* **WORK TO BE COMPLETED**
Filter out everything except lines holding "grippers".

* **GIVEN ENTRIES**
++++
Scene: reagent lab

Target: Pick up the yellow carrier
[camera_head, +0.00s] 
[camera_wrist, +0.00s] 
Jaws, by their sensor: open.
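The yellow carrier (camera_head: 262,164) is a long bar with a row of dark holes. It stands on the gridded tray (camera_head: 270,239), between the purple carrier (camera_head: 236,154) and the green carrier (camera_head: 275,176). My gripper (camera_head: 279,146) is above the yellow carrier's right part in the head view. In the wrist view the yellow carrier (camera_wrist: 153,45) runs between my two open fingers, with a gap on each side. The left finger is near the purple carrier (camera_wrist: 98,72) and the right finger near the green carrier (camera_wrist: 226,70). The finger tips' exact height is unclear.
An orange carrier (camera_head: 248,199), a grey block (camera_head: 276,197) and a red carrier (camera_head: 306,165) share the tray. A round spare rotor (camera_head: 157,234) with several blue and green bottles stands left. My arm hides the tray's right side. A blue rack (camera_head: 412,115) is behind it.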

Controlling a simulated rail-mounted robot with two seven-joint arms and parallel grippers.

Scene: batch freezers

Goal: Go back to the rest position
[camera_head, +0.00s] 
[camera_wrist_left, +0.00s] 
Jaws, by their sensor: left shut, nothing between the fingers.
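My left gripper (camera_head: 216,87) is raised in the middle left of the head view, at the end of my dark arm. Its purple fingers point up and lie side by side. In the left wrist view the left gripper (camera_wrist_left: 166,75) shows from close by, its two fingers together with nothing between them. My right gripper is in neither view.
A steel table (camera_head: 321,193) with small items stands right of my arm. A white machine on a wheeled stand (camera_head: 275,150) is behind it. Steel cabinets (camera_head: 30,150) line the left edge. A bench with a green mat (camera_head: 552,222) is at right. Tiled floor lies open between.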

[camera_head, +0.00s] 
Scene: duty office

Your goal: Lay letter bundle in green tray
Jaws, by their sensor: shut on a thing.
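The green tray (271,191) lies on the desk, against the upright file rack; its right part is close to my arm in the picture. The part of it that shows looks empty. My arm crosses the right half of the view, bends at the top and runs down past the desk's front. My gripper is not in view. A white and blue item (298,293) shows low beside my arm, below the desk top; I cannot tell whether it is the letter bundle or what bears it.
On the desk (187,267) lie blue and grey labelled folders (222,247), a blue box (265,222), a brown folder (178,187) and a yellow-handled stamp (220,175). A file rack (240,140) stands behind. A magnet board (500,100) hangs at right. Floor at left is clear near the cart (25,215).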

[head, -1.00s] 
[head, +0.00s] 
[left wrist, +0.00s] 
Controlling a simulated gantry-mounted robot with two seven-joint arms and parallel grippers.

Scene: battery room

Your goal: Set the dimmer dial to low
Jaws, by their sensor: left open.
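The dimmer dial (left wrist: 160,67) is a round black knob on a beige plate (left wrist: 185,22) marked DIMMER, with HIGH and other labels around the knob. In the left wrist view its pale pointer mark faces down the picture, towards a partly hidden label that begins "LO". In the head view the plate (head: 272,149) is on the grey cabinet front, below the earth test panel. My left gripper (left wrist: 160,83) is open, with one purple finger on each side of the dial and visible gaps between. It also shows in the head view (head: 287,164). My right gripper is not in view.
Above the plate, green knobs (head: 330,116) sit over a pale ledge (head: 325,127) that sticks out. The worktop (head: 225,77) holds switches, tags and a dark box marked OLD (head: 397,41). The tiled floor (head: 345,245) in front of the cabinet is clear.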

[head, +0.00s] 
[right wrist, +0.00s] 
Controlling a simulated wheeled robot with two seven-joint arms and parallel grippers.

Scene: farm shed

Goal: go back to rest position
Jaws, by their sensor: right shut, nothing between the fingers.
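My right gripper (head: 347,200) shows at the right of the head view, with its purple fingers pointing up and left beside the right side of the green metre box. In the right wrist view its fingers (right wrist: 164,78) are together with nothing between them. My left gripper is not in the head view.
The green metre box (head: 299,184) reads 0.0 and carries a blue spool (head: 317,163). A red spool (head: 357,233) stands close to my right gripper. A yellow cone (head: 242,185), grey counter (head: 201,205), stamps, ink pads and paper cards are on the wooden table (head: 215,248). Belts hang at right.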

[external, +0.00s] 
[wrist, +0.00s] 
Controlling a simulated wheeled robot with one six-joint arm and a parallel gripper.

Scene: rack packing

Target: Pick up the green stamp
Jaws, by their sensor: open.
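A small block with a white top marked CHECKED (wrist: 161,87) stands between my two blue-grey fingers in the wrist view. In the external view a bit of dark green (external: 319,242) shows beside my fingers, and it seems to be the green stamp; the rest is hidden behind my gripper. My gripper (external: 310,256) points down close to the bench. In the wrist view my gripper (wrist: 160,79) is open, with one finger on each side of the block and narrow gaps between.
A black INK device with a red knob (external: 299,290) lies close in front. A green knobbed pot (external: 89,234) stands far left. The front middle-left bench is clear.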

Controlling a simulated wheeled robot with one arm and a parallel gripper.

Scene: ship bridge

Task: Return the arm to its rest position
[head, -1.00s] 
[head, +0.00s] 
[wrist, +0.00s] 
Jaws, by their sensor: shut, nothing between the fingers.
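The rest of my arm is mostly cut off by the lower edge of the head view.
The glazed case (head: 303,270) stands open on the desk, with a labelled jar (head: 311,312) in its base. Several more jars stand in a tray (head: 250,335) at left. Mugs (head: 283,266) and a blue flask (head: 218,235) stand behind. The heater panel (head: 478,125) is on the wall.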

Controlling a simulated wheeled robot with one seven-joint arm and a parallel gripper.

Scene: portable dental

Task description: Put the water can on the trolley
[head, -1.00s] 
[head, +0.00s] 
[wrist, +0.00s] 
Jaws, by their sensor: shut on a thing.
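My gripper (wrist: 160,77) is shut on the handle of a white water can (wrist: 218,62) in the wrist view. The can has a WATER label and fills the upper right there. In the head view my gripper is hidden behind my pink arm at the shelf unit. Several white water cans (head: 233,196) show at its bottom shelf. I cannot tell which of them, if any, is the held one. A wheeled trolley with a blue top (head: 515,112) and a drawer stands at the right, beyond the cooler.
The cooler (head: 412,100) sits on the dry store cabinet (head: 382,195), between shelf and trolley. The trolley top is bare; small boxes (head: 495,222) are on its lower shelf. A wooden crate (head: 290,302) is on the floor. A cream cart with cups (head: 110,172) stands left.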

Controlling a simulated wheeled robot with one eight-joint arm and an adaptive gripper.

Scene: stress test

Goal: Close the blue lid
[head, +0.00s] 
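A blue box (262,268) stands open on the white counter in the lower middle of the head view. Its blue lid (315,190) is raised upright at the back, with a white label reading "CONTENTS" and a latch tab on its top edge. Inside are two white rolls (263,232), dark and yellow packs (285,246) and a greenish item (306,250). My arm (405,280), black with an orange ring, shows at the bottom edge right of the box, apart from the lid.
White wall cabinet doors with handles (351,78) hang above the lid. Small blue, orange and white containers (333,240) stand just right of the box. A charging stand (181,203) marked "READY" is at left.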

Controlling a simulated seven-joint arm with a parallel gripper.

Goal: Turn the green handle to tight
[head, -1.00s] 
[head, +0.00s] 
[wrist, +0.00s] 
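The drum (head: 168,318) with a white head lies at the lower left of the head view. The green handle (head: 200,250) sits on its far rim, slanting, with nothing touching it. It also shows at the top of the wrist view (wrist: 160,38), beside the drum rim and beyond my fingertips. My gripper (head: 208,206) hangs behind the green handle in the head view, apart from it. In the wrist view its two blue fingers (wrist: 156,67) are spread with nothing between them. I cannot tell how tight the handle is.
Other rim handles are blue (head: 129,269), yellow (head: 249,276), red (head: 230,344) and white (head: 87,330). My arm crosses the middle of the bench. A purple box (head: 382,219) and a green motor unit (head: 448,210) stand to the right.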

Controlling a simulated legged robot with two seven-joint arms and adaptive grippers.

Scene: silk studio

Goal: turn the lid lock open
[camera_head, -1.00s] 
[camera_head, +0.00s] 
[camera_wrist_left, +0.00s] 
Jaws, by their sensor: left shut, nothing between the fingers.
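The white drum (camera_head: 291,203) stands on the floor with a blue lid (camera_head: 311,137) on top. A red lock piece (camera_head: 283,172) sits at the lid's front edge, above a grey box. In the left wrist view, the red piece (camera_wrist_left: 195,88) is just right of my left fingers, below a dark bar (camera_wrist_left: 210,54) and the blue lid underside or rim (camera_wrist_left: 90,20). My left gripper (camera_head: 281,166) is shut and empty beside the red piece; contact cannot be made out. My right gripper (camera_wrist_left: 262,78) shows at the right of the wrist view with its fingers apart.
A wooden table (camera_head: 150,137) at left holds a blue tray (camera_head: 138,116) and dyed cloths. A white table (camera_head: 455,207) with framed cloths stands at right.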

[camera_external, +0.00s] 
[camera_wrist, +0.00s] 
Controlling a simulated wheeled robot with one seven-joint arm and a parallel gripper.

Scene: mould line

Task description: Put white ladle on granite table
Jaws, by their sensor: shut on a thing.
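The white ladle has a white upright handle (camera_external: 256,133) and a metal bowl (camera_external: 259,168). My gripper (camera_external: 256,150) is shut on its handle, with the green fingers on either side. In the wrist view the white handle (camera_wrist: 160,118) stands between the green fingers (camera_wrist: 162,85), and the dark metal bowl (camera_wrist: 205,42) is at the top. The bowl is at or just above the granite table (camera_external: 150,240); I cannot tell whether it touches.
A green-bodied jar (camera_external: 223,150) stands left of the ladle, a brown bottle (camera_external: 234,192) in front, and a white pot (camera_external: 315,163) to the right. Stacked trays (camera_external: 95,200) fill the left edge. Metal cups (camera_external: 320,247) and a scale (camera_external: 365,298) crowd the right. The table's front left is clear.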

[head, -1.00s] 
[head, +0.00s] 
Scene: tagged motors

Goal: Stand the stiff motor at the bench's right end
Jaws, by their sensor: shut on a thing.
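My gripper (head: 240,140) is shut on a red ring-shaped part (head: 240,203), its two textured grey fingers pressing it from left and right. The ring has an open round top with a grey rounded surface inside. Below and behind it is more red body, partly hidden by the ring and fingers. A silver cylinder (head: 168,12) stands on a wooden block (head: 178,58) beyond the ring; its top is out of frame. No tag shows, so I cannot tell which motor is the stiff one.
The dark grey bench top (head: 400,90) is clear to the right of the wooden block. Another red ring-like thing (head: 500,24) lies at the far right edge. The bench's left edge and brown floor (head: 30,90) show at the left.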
++++
* **SOLVED PROBLEM**
Controlling a simulated rail-mounted robot with two seven-joint arms and parallel grippers.
Controlling a simulated gantry-mounted robot with two seven-joint arms and parallel grippers.
Controlling a simulated wheeled robot with two seven-joint arms and parallel grippers.
Controlling a simulated legged robot with two seven-joint arms and adaptive grippers.

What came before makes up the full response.